Here are a couple of examples of how interest is applied to term deposits.

  • A $10,000 term deposit taken out over 12 months, with interest paid at maturity, might receive a fixed interest rate of 2.20 per cent.
  • A $10,000 fixed term deposit taken out over 12 months, with interest paid quarterly, might receive a fixed interest rate of 2.00 per cent.

Using the size of your deposit, the duration of the term and how often you want to be paid interest, you can shop around for the best interest rate for a fixed term deposit.

What is a secured term deposit loan?

A secured term deposit loan is a personal loan that’s secured by a term deposit. To take out a personal loan that’s secured by a term deposit you would need to go through the same bank.

Generally, secured term deposit loans offer a lower rate of interest than standard personal loans. This is because the interest generated by your term deposit offsets the interest applied to the loan.

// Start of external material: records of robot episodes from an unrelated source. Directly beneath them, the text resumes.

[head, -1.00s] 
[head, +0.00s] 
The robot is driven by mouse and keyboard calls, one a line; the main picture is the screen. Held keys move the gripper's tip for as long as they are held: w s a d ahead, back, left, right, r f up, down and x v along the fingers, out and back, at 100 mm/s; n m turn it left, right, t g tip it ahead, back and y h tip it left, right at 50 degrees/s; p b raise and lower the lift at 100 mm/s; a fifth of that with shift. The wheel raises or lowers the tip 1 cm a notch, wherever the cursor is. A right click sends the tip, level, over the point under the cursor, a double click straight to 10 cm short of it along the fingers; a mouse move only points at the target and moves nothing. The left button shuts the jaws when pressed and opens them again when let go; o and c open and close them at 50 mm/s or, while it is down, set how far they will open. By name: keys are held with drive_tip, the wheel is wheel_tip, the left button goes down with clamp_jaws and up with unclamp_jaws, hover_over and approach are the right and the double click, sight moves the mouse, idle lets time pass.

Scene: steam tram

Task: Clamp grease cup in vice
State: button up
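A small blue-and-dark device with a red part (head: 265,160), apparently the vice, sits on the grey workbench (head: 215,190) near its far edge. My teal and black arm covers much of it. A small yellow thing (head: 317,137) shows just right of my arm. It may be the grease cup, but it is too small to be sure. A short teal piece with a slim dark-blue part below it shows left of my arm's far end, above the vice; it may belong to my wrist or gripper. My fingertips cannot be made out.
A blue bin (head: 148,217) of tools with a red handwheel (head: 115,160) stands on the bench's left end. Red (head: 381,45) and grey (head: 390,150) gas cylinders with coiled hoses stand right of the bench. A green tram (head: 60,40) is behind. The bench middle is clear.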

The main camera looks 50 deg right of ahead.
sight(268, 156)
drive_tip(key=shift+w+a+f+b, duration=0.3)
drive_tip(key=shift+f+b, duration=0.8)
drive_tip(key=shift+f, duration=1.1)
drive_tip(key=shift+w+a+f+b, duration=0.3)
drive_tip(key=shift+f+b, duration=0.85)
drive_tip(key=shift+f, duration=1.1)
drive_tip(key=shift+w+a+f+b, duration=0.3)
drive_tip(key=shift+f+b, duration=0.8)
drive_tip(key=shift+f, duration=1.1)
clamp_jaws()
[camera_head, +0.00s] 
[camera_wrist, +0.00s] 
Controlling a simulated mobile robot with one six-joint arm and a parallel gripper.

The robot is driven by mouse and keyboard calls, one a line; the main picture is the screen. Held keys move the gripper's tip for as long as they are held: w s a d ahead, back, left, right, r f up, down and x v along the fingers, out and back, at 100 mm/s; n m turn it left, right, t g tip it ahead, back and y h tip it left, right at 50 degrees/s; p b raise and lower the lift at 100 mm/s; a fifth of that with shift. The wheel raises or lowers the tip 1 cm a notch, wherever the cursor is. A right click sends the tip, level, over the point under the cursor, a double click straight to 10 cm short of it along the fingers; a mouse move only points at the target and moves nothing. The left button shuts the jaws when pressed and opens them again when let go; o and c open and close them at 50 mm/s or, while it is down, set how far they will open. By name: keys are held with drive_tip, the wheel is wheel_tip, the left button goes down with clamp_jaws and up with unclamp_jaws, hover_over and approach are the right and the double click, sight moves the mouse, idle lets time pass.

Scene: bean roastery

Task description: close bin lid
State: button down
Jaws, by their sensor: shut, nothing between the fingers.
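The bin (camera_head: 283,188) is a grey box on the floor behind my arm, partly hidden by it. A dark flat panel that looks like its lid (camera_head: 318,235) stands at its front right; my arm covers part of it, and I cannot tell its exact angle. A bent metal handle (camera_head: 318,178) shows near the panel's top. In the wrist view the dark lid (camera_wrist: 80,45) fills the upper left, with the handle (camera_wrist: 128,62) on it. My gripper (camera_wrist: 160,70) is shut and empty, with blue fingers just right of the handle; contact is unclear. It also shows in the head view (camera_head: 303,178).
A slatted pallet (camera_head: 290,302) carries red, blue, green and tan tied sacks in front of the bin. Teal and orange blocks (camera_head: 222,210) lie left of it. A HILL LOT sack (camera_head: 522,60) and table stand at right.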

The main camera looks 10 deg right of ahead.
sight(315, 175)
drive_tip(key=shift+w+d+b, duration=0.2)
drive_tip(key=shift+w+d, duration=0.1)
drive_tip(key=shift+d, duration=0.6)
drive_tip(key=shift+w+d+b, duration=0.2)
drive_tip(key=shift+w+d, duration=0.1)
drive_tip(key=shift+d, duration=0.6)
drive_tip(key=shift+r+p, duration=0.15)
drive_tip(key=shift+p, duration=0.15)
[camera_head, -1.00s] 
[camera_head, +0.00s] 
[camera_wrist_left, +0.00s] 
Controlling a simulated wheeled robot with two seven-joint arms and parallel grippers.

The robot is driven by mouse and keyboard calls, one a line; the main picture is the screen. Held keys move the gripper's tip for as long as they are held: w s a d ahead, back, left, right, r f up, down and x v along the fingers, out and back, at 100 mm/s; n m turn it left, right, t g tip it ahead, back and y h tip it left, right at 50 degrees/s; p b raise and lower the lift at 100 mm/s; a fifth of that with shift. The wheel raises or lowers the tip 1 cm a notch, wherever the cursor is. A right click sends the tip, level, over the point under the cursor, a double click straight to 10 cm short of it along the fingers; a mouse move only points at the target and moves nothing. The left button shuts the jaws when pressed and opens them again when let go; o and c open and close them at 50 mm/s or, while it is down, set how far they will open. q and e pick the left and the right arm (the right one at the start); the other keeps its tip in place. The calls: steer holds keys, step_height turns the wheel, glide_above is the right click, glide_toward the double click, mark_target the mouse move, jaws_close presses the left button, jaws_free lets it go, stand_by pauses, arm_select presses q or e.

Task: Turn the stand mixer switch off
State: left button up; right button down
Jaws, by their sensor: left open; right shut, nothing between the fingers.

A secured term deposit or term deposit secured loan enables you to leave your money invested in a term deposit while still being able to make significant cash purchases.

This type of personal loan usually offers many of the same features of a standard loan, including: redraw facility, variable and fixed interest rate options, and the ability to make extra repayments.

Can you take a term deposit out early?

If you are considering a term deposit, you may be wondering if you can take out your money early. It is possible to break a term deposit, but it will cost you both time and money.

Many banks require 31 days’ notice if you wish to break a term deposit. This means that if you need money urgently for an unexpected expense, it may not be worth breaking your term deposit. Make sure to read the fine print to see if this wait period applies to the term deposit you are considering.

You will also most likely need to pay a breakage fee in order to access your funds, and you may also incur a reduced amount of interest. All of this information – including the fee amounts – should be available in the term deposit product disclosure statement (PDS), so ensure that you read the fine print before committing.